I agree with Jim that it sounds like you have a trainer. All didn't necessarily have smoothbore barrels. Some used rifled, but shot out real barrels. Many were capable of chambering and firing (once:eek: ) live ammo. The lack of serial numbers, arsenal markings and crest are almost a sure sign of a trainer.
BTW: None of the standard Japanese rifles had turned down bolt handles.

Dean
 
Every description about this gun makes me beleive it is a drill rifle. Everything on the Japanese drill rifle worked and the barrel was pretty much always smooth bores.
 
There was no "mum" on "rifles" made as training rifles as they were never used by the Emperor's servants (i.e., the Japanese armed forces). Some are marked with the Japanese characters for "Blank Ammunition Only", but none of mine has any receiver ring markings and only one has a serial number (V434) on the left rear side.

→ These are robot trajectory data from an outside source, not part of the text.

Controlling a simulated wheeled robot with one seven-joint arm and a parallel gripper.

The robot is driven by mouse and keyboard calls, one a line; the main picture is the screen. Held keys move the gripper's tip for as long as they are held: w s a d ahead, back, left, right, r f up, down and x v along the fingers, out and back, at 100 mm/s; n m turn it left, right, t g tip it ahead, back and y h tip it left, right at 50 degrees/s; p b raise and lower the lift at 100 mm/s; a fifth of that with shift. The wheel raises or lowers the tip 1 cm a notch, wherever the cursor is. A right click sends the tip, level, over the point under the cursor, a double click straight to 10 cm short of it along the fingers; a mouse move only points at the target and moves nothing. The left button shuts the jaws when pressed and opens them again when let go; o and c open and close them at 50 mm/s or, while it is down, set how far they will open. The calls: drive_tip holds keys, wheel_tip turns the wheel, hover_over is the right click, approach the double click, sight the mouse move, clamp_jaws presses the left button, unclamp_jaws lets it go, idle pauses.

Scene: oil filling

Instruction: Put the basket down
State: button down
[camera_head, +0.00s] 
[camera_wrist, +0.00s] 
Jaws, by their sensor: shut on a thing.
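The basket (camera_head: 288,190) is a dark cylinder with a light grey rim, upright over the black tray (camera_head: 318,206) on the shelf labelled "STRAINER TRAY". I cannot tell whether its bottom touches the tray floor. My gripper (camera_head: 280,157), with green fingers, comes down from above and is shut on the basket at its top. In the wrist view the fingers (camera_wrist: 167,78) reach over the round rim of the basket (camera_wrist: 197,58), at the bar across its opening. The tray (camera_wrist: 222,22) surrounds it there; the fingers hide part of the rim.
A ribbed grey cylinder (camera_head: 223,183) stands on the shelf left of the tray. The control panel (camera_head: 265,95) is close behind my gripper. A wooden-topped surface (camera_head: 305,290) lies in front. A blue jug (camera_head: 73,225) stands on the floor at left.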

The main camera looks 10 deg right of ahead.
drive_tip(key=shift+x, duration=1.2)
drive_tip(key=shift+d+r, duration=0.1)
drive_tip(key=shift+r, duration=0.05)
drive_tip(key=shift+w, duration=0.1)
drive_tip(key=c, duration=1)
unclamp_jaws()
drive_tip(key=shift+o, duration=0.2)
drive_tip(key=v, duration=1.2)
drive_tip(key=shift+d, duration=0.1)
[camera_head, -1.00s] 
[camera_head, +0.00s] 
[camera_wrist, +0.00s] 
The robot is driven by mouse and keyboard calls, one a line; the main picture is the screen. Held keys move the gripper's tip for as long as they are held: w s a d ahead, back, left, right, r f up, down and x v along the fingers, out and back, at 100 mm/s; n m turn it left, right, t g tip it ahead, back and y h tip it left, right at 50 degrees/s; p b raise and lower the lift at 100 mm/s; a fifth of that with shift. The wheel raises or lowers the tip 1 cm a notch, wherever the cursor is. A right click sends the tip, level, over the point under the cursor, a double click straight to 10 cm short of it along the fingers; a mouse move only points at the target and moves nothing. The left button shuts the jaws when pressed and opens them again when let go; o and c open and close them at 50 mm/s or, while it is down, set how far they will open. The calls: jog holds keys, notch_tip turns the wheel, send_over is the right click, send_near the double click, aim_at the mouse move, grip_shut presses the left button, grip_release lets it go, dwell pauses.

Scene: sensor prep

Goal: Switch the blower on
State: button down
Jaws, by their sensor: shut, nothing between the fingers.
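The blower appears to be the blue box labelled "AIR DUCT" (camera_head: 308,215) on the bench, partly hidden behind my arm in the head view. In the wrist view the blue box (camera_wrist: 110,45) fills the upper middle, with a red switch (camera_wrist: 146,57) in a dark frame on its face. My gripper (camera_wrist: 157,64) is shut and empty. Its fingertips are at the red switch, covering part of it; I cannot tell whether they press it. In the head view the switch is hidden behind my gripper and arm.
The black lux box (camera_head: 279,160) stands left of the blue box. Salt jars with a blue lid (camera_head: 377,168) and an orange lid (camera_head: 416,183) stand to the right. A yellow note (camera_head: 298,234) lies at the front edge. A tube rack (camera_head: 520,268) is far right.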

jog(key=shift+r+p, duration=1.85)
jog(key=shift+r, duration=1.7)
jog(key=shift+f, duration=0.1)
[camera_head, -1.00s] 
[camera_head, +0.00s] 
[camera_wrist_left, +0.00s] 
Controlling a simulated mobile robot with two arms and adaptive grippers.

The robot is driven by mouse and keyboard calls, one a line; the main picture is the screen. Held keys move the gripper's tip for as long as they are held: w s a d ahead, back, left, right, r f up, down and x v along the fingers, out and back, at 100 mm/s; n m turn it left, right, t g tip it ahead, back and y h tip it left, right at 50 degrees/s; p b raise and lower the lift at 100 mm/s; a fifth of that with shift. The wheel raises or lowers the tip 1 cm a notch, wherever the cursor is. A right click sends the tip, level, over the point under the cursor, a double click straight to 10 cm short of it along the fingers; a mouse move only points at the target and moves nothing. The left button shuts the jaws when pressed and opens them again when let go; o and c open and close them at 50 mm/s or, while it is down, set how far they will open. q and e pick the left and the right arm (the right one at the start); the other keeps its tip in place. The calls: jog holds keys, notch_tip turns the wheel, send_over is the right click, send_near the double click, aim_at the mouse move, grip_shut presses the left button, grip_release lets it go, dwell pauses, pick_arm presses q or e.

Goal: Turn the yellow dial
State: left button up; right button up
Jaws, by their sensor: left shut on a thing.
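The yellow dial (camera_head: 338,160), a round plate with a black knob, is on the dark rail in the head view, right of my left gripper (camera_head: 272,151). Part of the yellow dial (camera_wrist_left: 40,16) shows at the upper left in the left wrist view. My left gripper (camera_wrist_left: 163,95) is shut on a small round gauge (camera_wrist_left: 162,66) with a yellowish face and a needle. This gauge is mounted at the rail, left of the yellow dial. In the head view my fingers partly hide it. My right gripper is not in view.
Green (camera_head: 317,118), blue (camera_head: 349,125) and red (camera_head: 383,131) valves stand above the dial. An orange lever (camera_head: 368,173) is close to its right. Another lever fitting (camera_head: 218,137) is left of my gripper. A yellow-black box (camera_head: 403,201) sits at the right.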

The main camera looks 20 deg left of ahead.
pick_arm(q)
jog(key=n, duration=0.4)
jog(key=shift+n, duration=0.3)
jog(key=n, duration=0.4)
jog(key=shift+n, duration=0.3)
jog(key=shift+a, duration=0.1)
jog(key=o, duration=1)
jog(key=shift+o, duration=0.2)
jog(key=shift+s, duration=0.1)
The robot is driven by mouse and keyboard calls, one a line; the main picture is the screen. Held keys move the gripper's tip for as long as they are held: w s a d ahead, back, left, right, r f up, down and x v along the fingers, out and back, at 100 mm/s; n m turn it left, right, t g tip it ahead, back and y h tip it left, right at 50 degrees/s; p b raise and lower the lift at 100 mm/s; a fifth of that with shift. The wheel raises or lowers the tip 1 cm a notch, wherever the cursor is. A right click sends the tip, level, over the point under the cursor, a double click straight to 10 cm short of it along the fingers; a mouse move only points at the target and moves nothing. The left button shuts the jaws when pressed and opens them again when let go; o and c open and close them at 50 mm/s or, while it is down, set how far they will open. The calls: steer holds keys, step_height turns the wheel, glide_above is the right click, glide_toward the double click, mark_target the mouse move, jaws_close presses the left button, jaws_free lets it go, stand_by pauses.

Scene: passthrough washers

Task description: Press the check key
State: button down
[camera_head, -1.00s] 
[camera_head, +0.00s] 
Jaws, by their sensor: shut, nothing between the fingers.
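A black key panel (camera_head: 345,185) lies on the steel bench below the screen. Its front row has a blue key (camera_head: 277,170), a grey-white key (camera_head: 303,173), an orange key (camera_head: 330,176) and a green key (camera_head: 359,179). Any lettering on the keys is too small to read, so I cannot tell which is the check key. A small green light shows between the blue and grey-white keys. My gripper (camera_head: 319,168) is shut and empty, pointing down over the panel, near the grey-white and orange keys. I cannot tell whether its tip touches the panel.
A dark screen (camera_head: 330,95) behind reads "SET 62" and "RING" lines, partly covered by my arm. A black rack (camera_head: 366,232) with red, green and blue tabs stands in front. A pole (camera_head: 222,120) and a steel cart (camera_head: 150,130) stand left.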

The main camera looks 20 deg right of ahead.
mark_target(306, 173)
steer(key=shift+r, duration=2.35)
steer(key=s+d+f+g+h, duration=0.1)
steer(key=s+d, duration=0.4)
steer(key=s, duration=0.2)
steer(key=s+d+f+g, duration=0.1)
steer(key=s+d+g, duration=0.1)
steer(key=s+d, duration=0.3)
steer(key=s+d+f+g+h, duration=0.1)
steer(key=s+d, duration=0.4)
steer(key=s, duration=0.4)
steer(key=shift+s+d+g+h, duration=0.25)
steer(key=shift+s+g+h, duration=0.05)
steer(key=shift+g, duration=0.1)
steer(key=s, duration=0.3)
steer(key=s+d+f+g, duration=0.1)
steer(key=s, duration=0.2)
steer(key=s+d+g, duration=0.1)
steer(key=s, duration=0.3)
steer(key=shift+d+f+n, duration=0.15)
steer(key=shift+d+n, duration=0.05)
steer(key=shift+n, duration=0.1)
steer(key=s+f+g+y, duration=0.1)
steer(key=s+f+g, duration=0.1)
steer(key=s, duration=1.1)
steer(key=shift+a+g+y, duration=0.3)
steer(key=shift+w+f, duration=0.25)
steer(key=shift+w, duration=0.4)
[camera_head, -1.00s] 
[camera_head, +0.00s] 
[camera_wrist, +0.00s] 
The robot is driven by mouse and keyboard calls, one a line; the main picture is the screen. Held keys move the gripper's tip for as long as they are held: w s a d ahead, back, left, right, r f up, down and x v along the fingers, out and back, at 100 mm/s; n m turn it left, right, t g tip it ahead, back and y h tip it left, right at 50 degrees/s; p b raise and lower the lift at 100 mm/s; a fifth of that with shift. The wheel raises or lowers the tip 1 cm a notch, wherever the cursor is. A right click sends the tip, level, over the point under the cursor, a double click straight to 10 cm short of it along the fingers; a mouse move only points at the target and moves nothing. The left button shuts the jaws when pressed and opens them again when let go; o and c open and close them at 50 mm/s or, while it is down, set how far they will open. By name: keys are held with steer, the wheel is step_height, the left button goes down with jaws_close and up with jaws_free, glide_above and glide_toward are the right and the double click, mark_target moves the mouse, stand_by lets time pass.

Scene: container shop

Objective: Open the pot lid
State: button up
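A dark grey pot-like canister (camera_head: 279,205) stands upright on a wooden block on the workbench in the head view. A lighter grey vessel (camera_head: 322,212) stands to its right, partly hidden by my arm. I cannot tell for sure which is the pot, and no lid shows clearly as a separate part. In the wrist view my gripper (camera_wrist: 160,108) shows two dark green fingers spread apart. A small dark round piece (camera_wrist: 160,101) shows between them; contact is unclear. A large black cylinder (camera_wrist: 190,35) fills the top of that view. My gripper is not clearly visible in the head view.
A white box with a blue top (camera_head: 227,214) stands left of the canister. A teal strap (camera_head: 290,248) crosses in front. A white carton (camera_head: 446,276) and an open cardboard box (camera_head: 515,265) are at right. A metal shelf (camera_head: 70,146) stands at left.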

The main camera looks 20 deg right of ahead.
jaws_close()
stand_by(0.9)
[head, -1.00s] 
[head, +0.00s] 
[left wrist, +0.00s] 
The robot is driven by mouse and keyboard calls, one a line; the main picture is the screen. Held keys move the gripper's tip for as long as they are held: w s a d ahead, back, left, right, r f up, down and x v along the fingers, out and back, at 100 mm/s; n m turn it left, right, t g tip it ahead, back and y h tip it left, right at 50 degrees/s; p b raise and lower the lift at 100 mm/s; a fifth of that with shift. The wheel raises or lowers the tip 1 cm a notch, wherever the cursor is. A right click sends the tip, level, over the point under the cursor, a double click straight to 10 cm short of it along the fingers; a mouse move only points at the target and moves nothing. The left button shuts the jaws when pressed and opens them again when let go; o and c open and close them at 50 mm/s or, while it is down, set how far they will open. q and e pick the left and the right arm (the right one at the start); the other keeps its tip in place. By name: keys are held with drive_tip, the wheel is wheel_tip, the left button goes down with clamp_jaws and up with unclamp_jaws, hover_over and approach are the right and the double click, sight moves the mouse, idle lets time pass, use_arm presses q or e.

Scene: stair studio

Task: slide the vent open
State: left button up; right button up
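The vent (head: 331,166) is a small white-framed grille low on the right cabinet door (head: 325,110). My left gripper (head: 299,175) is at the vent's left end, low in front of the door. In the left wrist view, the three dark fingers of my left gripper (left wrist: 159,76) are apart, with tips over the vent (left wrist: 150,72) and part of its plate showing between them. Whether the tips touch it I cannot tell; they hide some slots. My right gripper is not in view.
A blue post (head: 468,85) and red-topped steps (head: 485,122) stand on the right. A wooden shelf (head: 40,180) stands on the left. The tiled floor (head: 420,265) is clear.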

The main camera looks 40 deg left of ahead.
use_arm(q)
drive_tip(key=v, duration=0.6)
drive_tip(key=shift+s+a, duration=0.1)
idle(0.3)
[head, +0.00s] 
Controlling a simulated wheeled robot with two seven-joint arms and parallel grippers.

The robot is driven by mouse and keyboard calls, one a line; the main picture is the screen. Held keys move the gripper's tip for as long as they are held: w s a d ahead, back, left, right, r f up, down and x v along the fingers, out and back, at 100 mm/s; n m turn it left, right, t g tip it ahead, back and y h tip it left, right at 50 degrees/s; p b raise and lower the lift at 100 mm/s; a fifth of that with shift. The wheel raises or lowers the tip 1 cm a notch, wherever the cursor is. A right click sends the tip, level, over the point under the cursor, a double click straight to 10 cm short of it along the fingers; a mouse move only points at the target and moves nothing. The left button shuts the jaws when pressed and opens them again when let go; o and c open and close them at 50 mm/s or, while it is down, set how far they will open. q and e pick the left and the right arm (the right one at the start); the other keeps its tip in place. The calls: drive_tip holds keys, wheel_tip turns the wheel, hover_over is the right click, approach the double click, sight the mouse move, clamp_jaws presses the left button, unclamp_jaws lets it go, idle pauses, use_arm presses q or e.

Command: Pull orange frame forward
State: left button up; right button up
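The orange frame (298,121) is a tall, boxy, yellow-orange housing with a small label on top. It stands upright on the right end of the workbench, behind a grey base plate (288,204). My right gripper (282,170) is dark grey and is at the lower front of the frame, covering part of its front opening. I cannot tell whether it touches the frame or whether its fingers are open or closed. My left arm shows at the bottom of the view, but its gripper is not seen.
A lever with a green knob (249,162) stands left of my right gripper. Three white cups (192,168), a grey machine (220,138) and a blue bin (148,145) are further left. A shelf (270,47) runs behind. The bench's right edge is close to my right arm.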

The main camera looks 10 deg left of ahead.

Some worn out or obsolete rifles were made into training rifles, but the "mum" was defaced or completely removed and the "Blank Ammunition Only" marking applied to prevent mistakes.

I once tried to have hardness tests run on a training rifle receiver and bolt, but the scale would not go low enough. As best we could determine, the bolt was about a RC 4 and the receiver a 5, somewhere between stale Swiss and Camembert. Definitely not for live ammo, though the barrels (except for converted real rifles) are so oversize for the 6.5 bullet that there may have been no danger. Training rifles were made only for the 6.5 blank, not for the 7.7.

Jim
 
My buddy never has brought that rifle back over. I believe he lost some interest in it when I told him it was likely a drill rifle. ??

I passed on Jim's info about it and the hardness...It must be back in the rafters now! :D

I apppreciate Jims and you others input on this rifle, thanks.